Und nun? Auch wenn die Serie mittlerweile in vielen Punkten von der Romanvorlage abweicht, ist der generelle Kurs doch immer der gleiche geblieben. Außerdem wissen wir durch Daniels unvorsichtige Frage bereits von dem Brand im Theater, an den sich Louis nicht zu erinnern schien. Durch Eingreifen von Armand (offiziell, ich selbst bleibe skeptisch!) wurde Louis nicht sofort getötet, sondern in einen mit Steinen gefüllten Sarg gesteckt, damit er elendig verhungert.
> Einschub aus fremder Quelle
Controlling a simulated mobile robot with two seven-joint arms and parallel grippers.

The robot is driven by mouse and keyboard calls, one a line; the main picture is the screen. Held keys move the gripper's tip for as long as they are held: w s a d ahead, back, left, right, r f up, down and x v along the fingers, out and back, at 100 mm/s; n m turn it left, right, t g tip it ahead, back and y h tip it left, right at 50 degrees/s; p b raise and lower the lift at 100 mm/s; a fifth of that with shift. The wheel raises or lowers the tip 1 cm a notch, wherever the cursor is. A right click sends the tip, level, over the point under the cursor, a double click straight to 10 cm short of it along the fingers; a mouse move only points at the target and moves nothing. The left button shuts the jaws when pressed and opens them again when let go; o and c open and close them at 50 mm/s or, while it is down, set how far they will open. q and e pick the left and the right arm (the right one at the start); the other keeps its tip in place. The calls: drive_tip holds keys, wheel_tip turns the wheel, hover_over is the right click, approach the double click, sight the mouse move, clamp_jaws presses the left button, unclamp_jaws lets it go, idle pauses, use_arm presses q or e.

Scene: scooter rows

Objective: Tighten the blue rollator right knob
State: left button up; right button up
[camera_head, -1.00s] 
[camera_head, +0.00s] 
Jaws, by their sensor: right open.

Armands Schicksal wurde übrigens explizit ausgespart. Laut ihm war er selbst Opfer, zwar nicht angeklagt, aber jedenfalls nicht in der Position, Louis zu befreien. Was also ist passiert? Die werden ihn nach dieser Inszenierung ja nicht einfach haben gehen lassen, insbesondere Santiago scheint mir nicht der Typ zu sein, der seine Feinde am Leben lässt. Die Vermutung liegt nahe, dass Lestat hier noch irgendwo eine Rolle spielt.

I could not prevent the Notes

• Die Inszenierung in dieser Folge ist einfach meisterhaft. Wie Louis aufgeregt widerspricht „that’s not how it happened“ und dann zum Interview geschnitten wird, wo er ganz ruhig gesteht „it is how it happened“ … meisterhaft, es gibt kein besseres Wort.
• Interessantes Detail, dass Santiago, kurz bevor Claudia und Madeleine sterben, zum Publikum sagt: „What you are about to see is fake. Remember that when you leave here today.“ Exakt das Gegenteil von dem, was er sonst immer vor jeder Vorstellung gesagt hat.
• Und falls ich es noch extra sagen muss: Delainey Hayles hat jegliche Erwartungen weit übertroffen. Sie war eine tolle Wahl für die Rolle von Claudia.
• Jetzt, wo wir gesehen haben, wie sie die Steine in Louis’ Sarg schütten, finde ich seinen Zen-Garten in Dubai schon ein bisschen masochistisch.

5 von 5 Bananen, die ihre Zeugenaussage improvisieren.